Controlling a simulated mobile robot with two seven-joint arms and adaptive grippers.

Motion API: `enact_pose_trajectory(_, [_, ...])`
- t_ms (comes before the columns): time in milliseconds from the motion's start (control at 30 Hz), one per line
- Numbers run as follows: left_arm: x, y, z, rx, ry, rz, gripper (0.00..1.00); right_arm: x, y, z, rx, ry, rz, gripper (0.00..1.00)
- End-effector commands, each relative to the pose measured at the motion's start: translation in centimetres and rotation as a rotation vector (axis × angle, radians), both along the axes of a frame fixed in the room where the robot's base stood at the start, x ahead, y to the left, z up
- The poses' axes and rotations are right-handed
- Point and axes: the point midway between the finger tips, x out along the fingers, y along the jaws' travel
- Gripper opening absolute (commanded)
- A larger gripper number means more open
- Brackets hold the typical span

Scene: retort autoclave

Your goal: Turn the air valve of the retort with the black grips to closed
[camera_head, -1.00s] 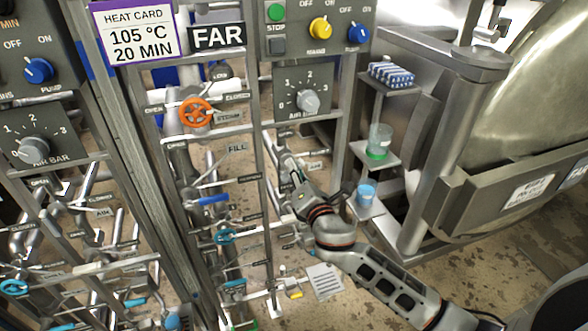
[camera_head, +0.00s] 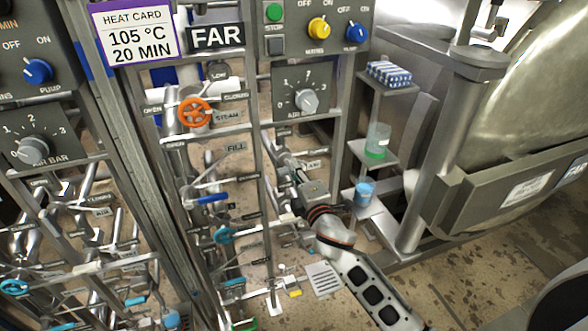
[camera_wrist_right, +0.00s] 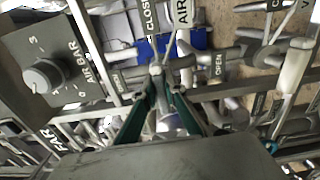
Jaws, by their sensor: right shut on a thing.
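My right gripper (camera_head: 284,162) reaches into the pipe rack of the panel marked FAR, below the air bar dial. In the wrist view its two dark green fingers (camera_wrist_right: 158,82) converge, shut on a pale handle end (camera_wrist_right: 157,70) beside the tag reading AIR (camera_wrist_right: 183,12). A CLOSED label (camera_wrist_right: 148,18) is above the fingertips and an OPEN label (camera_wrist_right: 218,66) is to their right. The AIR tag also shows in the head view (camera_head: 312,165). The gripper hides most of the air valve, and no black grips can be made out. My left gripper is not in view.
An orange handwheel (camera_head: 194,112) by the STEAM tag and a blue lever (camera_head: 212,199) are left of the gripper. A shelf stand with a green-based jar (camera_head: 377,141) and a blue cup (camera_head: 364,194) is close to the right. Rack posts and bars leave little room.

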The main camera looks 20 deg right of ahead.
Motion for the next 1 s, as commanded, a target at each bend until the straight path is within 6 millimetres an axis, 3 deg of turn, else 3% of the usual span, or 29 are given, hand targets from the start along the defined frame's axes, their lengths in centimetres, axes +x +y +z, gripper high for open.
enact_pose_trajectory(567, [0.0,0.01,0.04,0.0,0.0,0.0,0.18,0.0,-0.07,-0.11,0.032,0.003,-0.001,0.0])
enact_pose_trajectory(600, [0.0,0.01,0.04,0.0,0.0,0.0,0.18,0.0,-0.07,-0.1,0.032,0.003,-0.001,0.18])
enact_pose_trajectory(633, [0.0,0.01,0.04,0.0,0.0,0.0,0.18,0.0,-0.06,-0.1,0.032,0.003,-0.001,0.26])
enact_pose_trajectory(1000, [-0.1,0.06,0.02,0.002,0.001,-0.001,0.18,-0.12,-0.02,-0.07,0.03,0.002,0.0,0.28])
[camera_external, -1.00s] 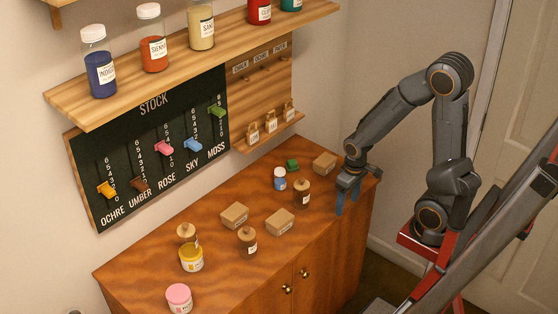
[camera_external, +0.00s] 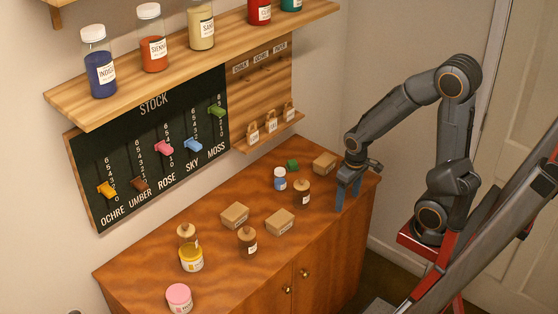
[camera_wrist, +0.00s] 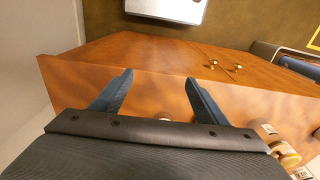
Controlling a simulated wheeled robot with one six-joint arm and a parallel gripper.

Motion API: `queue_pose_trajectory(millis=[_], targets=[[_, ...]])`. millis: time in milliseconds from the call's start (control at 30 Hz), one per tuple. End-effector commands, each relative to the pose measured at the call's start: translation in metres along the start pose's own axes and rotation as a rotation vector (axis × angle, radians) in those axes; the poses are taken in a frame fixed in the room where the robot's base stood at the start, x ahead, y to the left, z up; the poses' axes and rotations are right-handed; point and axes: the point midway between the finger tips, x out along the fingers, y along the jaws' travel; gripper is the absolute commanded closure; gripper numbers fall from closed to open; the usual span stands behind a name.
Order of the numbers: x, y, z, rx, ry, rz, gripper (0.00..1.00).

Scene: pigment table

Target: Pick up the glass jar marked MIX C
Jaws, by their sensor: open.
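Corked glass jars stand on the wooden cabinet: one (camera_external: 302,192) left of my gripper, one (camera_external: 247,241) near the middle, and one (camera_external: 187,234) at the back left, partly behind a yellow pot. Their labels are too small to read, so I cannot tell which is MIX C. My gripper (camera_external: 347,196) points down over the cabinet's right end, open and empty, apart from the nearest jar. In the wrist view my gripper (camera_wrist: 160,77) has its blue fingers spread over bare wood. A labelled jar (camera_wrist: 285,152) is partly in view at lower right.
Cardboard boxes (camera_external: 235,214) (camera_external: 280,222) (camera_external: 324,162) lie among the jars. A yellow pot (camera_external: 191,260) and pink pot (camera_external: 179,298) stand at left. The shelf (camera_external: 130,93) and stock board (camera_external: 150,130) bound the back.

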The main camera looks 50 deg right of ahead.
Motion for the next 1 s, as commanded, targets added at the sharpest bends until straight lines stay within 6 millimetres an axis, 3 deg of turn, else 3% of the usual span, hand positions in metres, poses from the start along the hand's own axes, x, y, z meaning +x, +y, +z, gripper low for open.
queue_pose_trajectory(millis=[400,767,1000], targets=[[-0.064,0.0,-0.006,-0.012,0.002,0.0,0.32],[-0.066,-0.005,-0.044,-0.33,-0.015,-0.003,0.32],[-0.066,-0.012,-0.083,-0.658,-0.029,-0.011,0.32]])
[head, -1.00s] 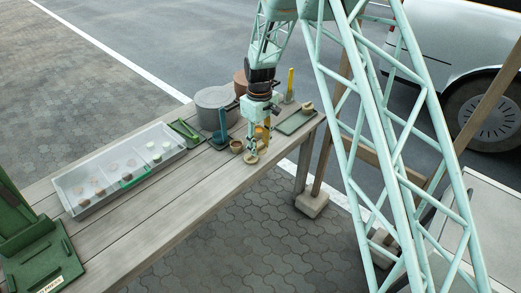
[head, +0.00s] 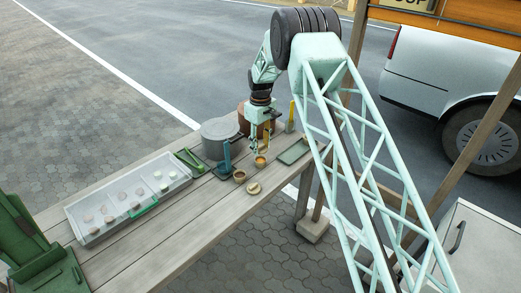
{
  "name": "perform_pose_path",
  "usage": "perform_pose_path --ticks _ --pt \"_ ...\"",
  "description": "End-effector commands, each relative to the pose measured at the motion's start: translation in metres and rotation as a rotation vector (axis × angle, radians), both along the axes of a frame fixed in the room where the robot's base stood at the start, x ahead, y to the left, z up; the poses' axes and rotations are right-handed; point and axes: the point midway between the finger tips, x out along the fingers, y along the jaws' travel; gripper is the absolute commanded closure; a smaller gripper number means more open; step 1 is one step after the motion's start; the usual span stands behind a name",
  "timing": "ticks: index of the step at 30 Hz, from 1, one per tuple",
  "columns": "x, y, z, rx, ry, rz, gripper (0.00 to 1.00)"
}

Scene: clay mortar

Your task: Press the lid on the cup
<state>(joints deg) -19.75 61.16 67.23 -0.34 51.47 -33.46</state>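In the head view my gripper (head: 257,150) points down over the right part of the table. Its fingertips are close above a small tan clay vessel (head: 261,162); I cannot tell whether they touch it, or whether they are open or shut. A second small tan cup (head: 239,177) with a dark inside stands to the left and nearer. A pale round clay piece (head: 254,188), seemingly a lid, is at the table's front edge. Whether it lies on the wood or on a cup is too small to tell.
A green tray (head: 292,153) lies to the right, its right end partly behind my arm. A grey tub (head: 220,136) and a brown pot (head: 246,120) stand behind. A pale tray (head: 92,236) with several clay pieces lies left. Bare table (head: 183,218) lies in front.

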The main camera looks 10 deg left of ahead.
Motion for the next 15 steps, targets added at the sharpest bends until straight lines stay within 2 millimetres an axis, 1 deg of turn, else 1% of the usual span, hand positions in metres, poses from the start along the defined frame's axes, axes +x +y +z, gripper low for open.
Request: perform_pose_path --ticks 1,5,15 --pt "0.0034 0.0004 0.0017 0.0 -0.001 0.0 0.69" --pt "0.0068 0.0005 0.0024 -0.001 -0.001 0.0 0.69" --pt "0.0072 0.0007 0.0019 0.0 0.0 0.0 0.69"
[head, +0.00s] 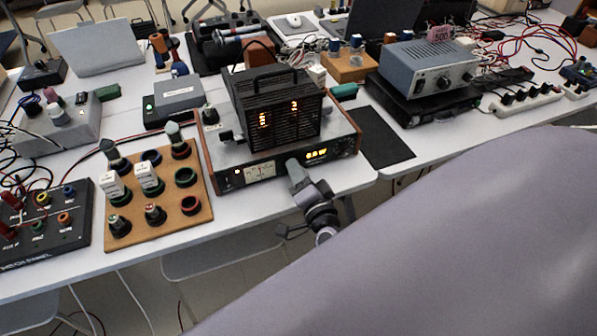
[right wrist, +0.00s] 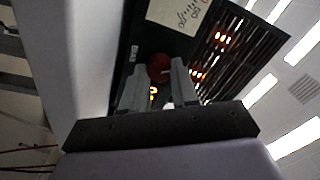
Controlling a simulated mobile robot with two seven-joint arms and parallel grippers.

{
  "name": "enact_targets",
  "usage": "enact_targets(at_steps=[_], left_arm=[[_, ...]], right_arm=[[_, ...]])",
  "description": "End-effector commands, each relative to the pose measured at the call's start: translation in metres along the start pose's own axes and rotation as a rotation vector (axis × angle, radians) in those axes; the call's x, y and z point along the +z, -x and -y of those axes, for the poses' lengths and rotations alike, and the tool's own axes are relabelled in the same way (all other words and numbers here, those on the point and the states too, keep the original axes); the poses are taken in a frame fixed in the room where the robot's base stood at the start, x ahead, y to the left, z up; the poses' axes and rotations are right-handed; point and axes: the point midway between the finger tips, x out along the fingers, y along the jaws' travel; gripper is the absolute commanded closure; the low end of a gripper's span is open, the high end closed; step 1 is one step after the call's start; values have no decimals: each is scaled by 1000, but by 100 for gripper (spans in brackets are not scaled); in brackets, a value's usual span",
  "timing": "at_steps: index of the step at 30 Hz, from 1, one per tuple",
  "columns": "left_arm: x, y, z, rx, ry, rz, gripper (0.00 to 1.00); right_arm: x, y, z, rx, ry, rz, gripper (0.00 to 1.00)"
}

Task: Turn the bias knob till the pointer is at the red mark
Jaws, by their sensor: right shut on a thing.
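The amplifier (head: 225,172) is a grey-topped unit with wooden sides, a black vented cage and glowing tubes. My right gripper (head: 296,168) is at its front panel, between the white meter (head: 261,172) and the lit orange display (head: 317,154). It hides the bias knob in the head view. In the right wrist view, a round dark-red knob (right wrist: 158,66) sits between the fingertips of this gripper (right wrist: 158,78), which is shut on it. A short pale line shows on the knob, perhaps its pointer. I cannot make out the red mark. My left gripper is not in view.
A wooden board (head: 160,221) with coloured ring sockets and plugs lies left of the amplifier. A black panel (head: 45,228) with cables is farther left. A dark mat (head: 384,140) and a grey-blue power supply (head: 428,66) are to the right. The table's front edge is close.

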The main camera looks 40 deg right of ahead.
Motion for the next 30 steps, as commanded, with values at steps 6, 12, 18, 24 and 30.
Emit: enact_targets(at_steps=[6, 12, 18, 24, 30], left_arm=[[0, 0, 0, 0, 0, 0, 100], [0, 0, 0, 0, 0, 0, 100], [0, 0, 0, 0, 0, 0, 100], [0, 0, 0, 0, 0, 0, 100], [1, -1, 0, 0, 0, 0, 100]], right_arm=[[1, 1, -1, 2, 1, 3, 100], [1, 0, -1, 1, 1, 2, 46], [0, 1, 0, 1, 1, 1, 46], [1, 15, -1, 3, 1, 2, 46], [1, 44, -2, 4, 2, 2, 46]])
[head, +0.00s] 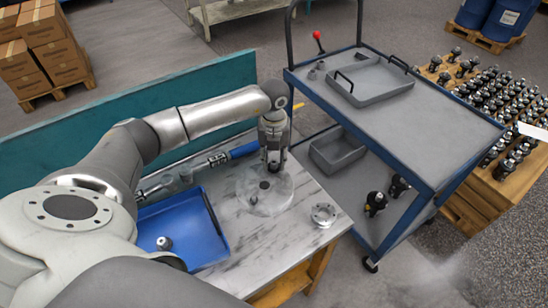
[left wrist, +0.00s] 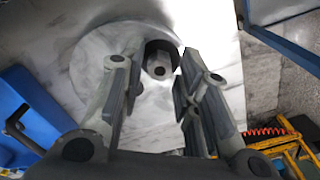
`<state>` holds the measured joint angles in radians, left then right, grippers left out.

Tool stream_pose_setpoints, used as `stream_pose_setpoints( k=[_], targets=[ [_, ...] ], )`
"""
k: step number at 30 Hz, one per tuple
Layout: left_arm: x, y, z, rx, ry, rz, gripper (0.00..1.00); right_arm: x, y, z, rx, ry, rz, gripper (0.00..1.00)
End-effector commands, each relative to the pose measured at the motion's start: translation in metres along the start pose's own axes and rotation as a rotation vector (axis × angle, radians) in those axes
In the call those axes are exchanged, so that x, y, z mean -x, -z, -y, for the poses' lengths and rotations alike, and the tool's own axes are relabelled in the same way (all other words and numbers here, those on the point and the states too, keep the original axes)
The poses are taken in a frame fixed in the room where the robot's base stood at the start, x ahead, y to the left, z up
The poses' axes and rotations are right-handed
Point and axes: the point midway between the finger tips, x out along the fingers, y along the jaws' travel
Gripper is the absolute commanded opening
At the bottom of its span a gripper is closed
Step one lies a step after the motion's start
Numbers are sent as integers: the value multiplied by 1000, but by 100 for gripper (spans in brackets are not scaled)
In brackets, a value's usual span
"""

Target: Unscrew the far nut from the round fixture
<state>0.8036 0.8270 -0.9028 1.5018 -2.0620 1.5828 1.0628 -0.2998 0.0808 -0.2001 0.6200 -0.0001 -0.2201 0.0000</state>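The round fixture (head: 282,201) is a pale disc on the marble-patterned bench top; it also shows in the left wrist view (left wrist: 150,100). A dark nut (head: 264,185) stands near its middle, on the near side of my gripper. My left gripper (head: 273,166) points down over the far part of the fixture. In the left wrist view, its fingers (left wrist: 157,62) are spread on both sides of a dark hex nut (left wrist: 159,60) with a round centre. I cannot tell whether the pads touch it. In the head view, the fingers hide this far nut. My right gripper is not in view.
A blue tray (head: 208,246) with a small metal part (head: 164,243) is left of the fixture. A metal ring (head: 323,214) lies to the right. A blue-handled tool (head: 243,150) lies behind. A blue cart (head: 425,135) stands beyond the bench's right edge. A teal panel (head: 90,120) borders the back.

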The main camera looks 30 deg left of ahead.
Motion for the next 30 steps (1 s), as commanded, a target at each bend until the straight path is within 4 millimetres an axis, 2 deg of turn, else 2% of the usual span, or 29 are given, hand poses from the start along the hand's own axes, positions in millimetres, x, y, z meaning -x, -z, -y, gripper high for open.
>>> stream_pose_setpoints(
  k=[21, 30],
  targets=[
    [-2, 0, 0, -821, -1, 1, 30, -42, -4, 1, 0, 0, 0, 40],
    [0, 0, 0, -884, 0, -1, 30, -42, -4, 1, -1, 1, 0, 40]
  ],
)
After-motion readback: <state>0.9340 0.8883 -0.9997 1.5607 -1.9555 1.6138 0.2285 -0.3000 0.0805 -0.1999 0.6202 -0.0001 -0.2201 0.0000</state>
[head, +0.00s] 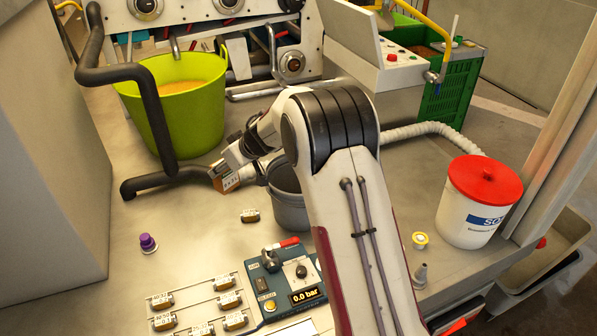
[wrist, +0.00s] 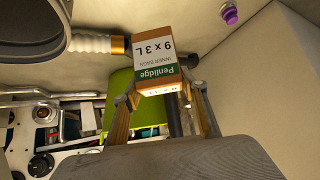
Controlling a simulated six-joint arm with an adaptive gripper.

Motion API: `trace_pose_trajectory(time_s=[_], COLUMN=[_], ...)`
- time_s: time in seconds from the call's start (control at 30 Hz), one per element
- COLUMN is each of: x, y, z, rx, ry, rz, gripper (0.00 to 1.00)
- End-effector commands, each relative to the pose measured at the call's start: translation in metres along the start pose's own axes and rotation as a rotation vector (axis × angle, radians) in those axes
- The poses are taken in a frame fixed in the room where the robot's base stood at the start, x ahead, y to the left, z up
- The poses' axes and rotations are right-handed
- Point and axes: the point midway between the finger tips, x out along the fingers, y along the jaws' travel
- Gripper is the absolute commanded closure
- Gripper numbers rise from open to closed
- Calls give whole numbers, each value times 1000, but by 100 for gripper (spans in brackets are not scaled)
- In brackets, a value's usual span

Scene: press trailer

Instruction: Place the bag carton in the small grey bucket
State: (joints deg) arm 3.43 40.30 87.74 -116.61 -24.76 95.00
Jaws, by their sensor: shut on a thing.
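The bag carton (wrist: 158,58) is a small brown, white and green box with printed text, "Penlidge 9 x 3 L inner bags". My gripper (wrist: 161,92) is shut on it, one finger on each side. In the head view the carton (head: 229,183) is held at the tip of my gripper (head: 222,172), left of the small grey bucket (head: 291,213) and apart from it. The bucket is partly hidden behind my arm. A dark round opening (wrist: 32,18) at the upper left of the wrist view looks like this bucket.
A large lime-green tub (head: 190,118) with grainy contents stands behind the carton. A dark bent pipe (head: 150,110) runs down in front of it. A white bucket with a red lid (head: 480,205) stands right.

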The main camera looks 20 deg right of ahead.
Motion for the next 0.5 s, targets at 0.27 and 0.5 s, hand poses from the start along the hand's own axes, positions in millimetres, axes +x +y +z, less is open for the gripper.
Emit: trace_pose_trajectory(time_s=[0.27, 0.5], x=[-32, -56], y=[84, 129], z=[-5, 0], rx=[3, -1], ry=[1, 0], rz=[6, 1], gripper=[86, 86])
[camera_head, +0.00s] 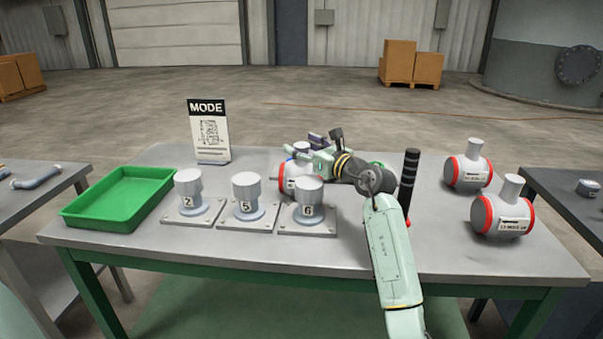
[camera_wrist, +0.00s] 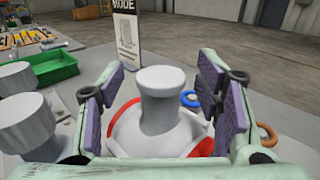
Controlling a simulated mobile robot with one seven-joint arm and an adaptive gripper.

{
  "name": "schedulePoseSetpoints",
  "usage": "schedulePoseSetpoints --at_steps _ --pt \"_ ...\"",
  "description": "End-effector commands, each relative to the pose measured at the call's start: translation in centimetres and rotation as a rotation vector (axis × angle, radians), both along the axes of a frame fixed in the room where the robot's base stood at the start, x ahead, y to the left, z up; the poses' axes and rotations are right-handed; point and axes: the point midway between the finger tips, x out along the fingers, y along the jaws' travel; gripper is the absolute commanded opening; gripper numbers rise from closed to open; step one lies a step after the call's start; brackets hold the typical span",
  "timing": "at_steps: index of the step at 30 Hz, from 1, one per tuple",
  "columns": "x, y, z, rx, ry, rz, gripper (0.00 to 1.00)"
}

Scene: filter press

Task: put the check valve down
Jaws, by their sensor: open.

### Description of the task
Return every line from the records above that holds the word "columns".

### Solution to the problem
- t_ms (comes before the columns): time in milliseconds from the motion's start (control at 30 Hz), one per line
  "columns": "x, y, z, rx, ry, rz, gripper (0.00 to 1.00)"
  "columns": "left_arm: x, y, z, rx, ry, rz, gripper (0.00 to 1.00); right_arm: x, y, z, rx, ry, rz, gripper (0.00 to 1.00)"
  "columns": "x, y, z, rx, ry, rz, gripper (0.00 to 1.00)"

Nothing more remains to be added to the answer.